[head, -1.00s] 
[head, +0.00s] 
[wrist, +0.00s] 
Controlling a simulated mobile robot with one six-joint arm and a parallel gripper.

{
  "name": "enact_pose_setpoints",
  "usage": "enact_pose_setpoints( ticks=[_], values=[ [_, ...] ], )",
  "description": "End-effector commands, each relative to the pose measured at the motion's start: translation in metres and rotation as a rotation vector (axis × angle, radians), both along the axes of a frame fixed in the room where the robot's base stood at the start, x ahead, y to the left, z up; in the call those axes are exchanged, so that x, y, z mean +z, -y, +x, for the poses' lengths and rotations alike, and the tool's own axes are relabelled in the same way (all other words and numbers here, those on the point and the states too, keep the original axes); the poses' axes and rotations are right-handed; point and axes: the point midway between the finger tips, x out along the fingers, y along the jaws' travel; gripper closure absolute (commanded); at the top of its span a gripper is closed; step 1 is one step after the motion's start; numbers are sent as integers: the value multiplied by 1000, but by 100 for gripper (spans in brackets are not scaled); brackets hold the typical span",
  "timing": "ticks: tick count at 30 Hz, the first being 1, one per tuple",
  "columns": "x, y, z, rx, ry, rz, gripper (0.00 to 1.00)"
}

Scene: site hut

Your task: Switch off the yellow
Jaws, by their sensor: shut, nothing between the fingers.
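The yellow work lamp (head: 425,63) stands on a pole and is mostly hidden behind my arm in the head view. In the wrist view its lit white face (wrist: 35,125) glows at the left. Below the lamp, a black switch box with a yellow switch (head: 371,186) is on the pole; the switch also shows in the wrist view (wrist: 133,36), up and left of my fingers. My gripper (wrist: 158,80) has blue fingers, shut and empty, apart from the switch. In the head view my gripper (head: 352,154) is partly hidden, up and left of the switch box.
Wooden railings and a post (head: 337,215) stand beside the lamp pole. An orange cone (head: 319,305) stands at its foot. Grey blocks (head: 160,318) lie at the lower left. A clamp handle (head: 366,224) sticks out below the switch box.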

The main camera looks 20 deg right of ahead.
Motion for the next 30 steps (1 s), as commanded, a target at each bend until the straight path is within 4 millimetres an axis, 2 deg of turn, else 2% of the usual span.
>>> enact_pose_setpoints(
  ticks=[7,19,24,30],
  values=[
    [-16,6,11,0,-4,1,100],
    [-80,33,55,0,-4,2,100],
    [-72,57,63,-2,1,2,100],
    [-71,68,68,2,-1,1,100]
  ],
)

──────────────────────────────

_EXERCISE GOAL:_ Quote the data above in full, changing nothing.

_RESPONSE:_
[head, -1.00s] 
[head, +0.00s] 
[wrist, +0.00s] 
Controlling a simulated mobile robot with one six-joint arm and a parallel gripper.

{
  "name": "enact_pose_setpoints",
  "usage": "enact_pose_setpoints( ticks=[_], values=[ [_, ...] ], )",
  "description": "End-effector commands, each relative to the pose measured at the motion's start: translation in metres and rotation as a rotation vector (axis × angle, radians), both along the axes of a frame fixed in the room where the robot's base stood at the start, x ahead, y to the left, z up; in the call those axes are exchanged, so that x, y, z mean +z, -y, +x, for the poses' lengths and rotations alike, and the tool's own axes are relabelled in the same way (all other words and numbers here, those on the point and the states too, keep the original axes); the poses' axes and rotations are right-handed; point and axes: the point midway between the finger tips, x out along the fingers, y along the jaws' travel; gripper closure absolute (commanded); at the top of its span a gripper is closed; step 1 is one step after the motion's start; numbers are sent as integers: the value multiplied by 1000, but by 100 for gripper (spans in brackets are not scaled); brackets hold the typical span",
  "timing": "ticks: tick count at 30 Hz, the first being 1, one per tuple",
  "columns": "x, y, z, rx, ry, rz, gripper (0.00 to 1.00)"
}

Scene: site hut

Your task: Switch off the yellow
Jaws, by their sensor: shut, nothing between the fingers.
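The yellow work lamp (head: 425,63) stands on a pole and is mostly hidden behind my arm in the head view. In the wrist view its lit white face (wrist: 35,125) glows at the left. Below the lamp, a black switch box with a yellow switch (head: 371,186) is on the pole; the switch also shows in the wrist view (wrist: 133,36), up and left of my fingers. My gripper (wrist: 158,80) has blue fingers, shut and empty, apart from the switch. In the head view my gripper (head: 352,154) is partly hidden, up and left of the switch box.
Wooden railings and a post (head: 337,215) stand beside the lamp pole. An orange cone (head: 319,305) stands at its foot. Grey blocks (head: 160,318) lie at the lower left. A clamp handle (head: 366,224) sticks out below the switch box.

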The main camera looks 20 deg right of ahead.
Motion for the next 30 steps (1 s), as commanded, a target at each bend until the straight path is within 4 millimetres an axis, 2 deg of turn, else 2% of the usual span.
>>> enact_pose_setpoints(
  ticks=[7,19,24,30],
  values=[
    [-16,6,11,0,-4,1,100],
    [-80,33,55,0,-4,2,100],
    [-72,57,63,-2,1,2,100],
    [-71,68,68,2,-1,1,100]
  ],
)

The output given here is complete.